We’re not alone in that however. The belief that the Super Bowl is watched by a billion people worldwide still exists out there, but the reality is more prosaic. What the NFL say is that the game will be available to a billion people globally. It’s just that most of us can’t be bothered. One estimate is that up to 93 million in total will watch the game. Only a fraction is expected to be from outside North America.
Ordinarily that would be a cue to indulge in some Yankee bashing, point out the arrogance of that uniquely American predilection for describing the winners of their indigenous sports as world champions when the rest of the world barely bothers to participate in them.
Football of the American variety is wide open to such sniping. Behemoth players whose sole requirement is to collide forcefully into their opposite number clearly haven’t got to their present size and circumference from mother’s apple pie alone.
Pimple pills are obviously being flung around the locker room like tic-tacs: not like our rugby behemoths, obviously, whose bulk is solely due to a devotion to the gym and an expensive private education.

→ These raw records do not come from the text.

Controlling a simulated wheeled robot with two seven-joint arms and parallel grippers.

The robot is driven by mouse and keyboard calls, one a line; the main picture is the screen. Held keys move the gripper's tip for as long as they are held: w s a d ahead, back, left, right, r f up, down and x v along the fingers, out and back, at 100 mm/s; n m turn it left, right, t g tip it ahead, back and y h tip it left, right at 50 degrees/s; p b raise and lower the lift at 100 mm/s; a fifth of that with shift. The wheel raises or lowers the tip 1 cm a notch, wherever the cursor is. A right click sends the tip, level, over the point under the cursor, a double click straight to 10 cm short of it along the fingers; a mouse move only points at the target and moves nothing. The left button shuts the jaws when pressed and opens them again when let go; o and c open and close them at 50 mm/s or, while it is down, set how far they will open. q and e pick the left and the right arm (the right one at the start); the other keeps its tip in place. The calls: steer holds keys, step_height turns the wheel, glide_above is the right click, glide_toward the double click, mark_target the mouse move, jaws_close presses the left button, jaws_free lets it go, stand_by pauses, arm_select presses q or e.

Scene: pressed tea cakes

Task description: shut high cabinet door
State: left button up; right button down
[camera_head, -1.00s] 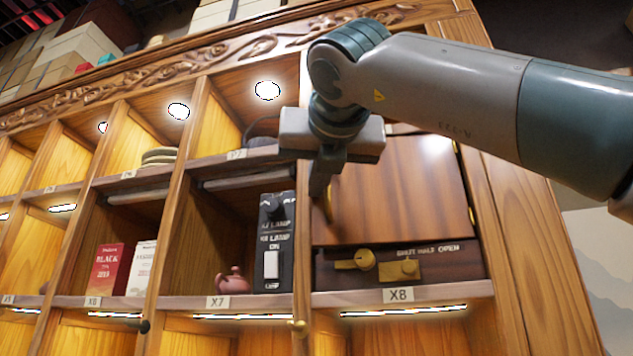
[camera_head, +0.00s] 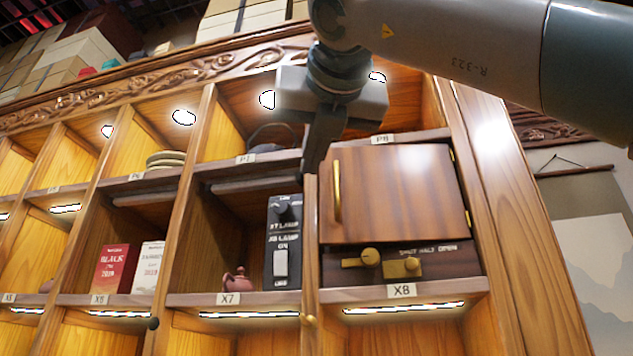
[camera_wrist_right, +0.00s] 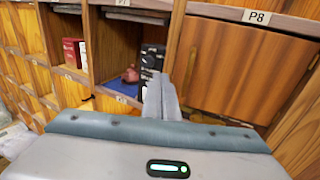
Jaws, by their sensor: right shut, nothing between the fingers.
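The high cabinet door (camera_head: 395,195) is a brown wooden panel with a vertical brass handle (camera_head: 337,192) on its left side and hinges on its right. It sits in the compartment above the X8 label and looks flush or nearly flush with its frame. My right gripper (camera_head: 313,165) is shut and empty, in front of the post just left of the door's upper left corner. In the right wrist view the shut fingers (camera_wrist_right: 161,98) point at the shelf, left of the door (camera_wrist_right: 245,68). My left gripper is not in view.
Below the door is a panel with brass latch pieces (camera_head: 385,262) marked shut, half, open. Left of it stand a black lamp switch box (camera_head: 283,242) and a small reddish teapot (camera_head: 236,282). Red and white boxes (camera_head: 130,268) stand further left.

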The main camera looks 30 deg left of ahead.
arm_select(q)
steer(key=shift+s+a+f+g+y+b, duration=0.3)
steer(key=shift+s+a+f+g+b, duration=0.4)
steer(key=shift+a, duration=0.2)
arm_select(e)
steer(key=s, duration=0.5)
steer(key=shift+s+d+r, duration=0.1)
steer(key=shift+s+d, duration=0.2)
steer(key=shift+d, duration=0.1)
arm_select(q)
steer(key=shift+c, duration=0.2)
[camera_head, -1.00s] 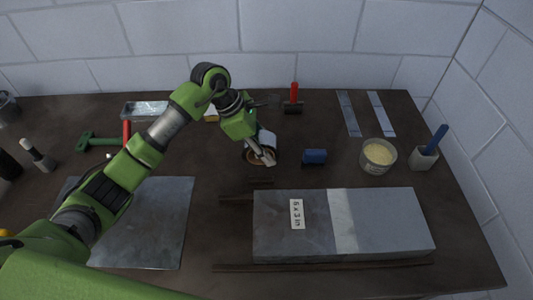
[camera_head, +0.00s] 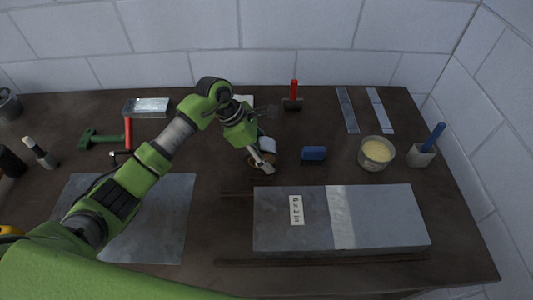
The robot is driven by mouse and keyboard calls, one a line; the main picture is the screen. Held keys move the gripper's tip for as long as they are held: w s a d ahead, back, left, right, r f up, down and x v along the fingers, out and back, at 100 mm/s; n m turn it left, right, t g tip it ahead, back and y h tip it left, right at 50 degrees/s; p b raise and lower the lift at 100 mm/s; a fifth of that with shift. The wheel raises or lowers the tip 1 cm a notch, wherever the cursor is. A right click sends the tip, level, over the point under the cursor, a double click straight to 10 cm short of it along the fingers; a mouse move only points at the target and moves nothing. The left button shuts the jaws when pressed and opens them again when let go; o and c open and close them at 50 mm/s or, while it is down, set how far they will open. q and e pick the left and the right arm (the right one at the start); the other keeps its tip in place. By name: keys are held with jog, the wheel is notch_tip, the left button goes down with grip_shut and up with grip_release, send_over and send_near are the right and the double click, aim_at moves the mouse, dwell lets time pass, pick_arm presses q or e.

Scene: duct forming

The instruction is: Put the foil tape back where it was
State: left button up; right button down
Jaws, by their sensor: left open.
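The foil tape (camera_head: 266,145), a small roll with a silvery side and a brownish core, is on the dark table left of the blue block. My left gripper (camera_head: 263,167) is open right at the roll, its pale fingers partly covering it. I cannot tell whether the fingers touch the roll or sit around it. My right gripper is not in view.
A grey duct piece (camera_head: 380,218) with a label lies in front on dark bars. A blue block (camera_head: 314,153), a tub of yellowish paste (camera_head: 376,152) and a blue-handled brush in a cup (camera_head: 424,154) stand to the right. A metal sheet (camera_head: 165,220) lies left.

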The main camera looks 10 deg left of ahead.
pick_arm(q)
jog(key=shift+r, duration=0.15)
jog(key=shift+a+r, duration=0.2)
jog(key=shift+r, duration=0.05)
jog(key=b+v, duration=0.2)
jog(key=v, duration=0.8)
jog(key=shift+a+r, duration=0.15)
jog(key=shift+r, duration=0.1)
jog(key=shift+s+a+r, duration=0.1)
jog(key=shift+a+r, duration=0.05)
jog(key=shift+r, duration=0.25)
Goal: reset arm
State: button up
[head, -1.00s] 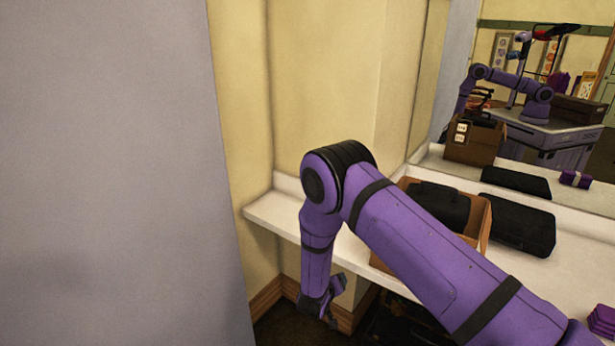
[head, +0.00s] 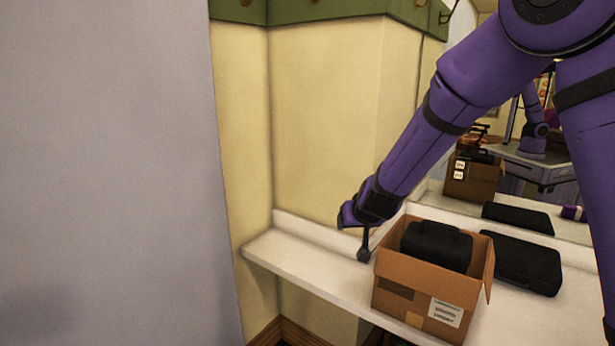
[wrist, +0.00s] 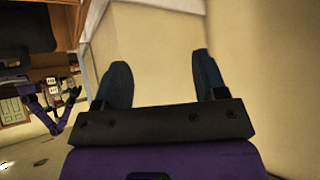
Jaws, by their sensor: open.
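My purple arm reaches in from the upper right of the head view. My gripper (head: 362,238) hangs over the white counter, just left of the cardboard box and apart from it. In the wrist view my gripper (wrist: 163,80) is open, its two dark fingers wide apart with nothing between them. A cream wall fills most of the view beyond the fingers.
An open cardboard box (head: 415,302) with a black case (head: 437,246) in it stands on the white counter (head: 300,262). Another black case (head: 520,264) lies to its right. A mirror behind reflects the room. A grey panel (head: 110,170) fills the left.

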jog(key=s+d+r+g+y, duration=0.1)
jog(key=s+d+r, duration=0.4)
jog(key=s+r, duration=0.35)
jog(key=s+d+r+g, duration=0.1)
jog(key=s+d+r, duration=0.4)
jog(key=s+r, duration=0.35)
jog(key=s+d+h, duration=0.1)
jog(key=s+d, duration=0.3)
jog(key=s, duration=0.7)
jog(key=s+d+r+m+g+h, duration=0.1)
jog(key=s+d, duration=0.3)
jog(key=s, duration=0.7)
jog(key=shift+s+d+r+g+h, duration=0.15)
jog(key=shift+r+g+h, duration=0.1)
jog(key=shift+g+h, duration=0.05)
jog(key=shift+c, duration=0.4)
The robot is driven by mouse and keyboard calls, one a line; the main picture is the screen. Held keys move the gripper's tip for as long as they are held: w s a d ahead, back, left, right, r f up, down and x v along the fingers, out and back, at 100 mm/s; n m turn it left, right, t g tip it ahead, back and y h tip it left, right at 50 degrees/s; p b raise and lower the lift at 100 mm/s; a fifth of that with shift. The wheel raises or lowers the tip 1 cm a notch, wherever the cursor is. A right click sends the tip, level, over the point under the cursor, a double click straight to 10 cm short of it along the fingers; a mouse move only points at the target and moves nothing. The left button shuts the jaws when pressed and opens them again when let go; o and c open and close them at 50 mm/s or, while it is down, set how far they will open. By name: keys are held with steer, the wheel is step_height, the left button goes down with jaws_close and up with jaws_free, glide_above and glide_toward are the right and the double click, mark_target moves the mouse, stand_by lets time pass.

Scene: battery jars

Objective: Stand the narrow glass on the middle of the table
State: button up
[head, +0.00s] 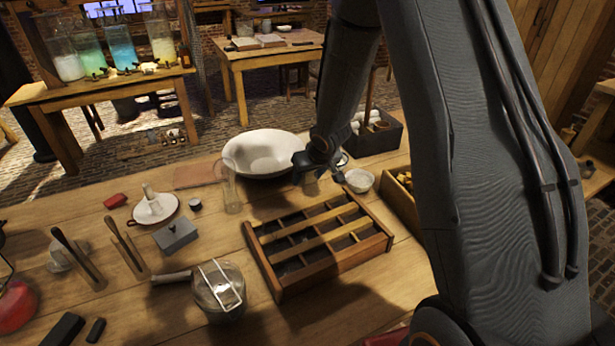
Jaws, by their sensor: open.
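A tall, narrow clear glass (230,190) stands upright on the wooden table (215,245), left of the white bowl and behind the slotted wooden tray. My gripper (319,172) is to its right, apart from it, near the bowl's right edge and behind the tray. Its jaws are open. A small patch that looks like clear glass shows just below the jaws; whether it is a separate vessel and whether the jaws touch it I cannot tell.
A wide white bowl (264,152), a compartmented wooden tray (262,262), a small white bowl (359,180) and a lidded pan (218,292) crowd the table. A grey box (176,236) and a white candle-holder-like dish (155,208) stand left. Bare wood shows between grey box and tray.

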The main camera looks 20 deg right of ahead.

Then there’s the mind-numbing tedium of a game that continues for hours, even excluding ad breaks, and which seems to fundamentally exist for the purpose of allowing American couch potatoes to continue their metamorphosis into farm animals by eating their meals out of ever-expanding buckets.
And then there’s the moronic exchange of trite clichés that passes for commentary, a never-ceasing torrent of irrelevance in which information is mistaken for enlightenment.
But why then does it look so good? It’s those negatives to a non-American sporting eye that can make the game so alluring cinematically. All that stop-start stuff is perfect for a camera. That’s why Denis Quaid looks right as a veteran quarterback in Oliver Stone’s bombastically brilliant Any Given Sunday.
The action looks realistic because the nature of the game is so defined, and everything is so fitfully crash-bang-wallop. American football fits into a camera. Soccer doesn’t. Neither does rugby or most other fast-action field games. Their elasticity is what’s so hard to film. American football gets Quaid and George Clooney. Real football got Escape To Victory, a movie so memorably dire it makes one wonder if John Huston was drunk for the entire duration and one in which the only cinematic elasticity employed was the one holding in Michael Caine’s gut.
So with the can-do spirit of a sporting frontiersman, this corner is gearing up to give American football another go. It starts on BBC1 just before 11pm on Sunday night and goes on until four in the morning. That’s a big ask, sitting on your backside until the darkest hour before the light, staring at something strange and incomprehensible. But it’s gotta beat watching The Late Late Show.
The trick is to eliminate all the statistical nonsense from your mind. That’s not going to be easy. American football relies on statistics the way a drunk relies on a lamppost.
Everything is measured. Measurement of talent comes in yards: how many yards the ball covers when the quarterback throws it; how many yards one man-mountain pushes another one back: how many times some knee-pumping wide receiver avoids getting mangled to a pulp by a predatory linebacker. The pitch itself is a monument to geekdom, covered as it is in trigonometrical detail. Cricket has the same wheezy devotion to figures but at least manages to keep the field uncluttered.
It’s all bogus anyway. Never forget that 97 per cent of statistics are made up on the spot. And more importantly stats can never substitute for judgment. That’s a fact in any sport, even gridiron. If you doubt that go back four years to the 2008 Super Bowl, the impact of which will continue to reverberate throughout this week’s build-up.
The Patriots were on a roll of Super Bowl appearances, the established kings of the game, Brady the Beckham of his era. But the Giants stubbornly stuck with them and in the dying minutes, their own quarterback Eli Manning exhibited a sporting temperament that even the most ignorant among us can appreciate.
First of all he wriggled out of the clutches of half a dozen Patriots aiming to dislocate his spine and shot a pass to David Tyree whose one-handed overhead catch shames most anything you’ll see in Croke Park. A couple of plays later, and with the clock ticking down, Manning shot a match-winning pass in the corner to Plaxico Burress.
The names are exotic and the surroundings different but check it out on YouTube and try to scoff at the athleticism, nerve and sheer drama of it all.
Manning is back again. So is Brady. Maybe Gisele will be there too. Hopefully she is. The half-time entertainment is going to be Madonna. And maybe amidst the corporate, pom-pom shaking sheen we could be treated to the same sort of core humanity which lit up the game four years ago. The wait could be fruitless as well as interminable. But unlike so much around us now, sport can still come up trumps; even sport of the American variety.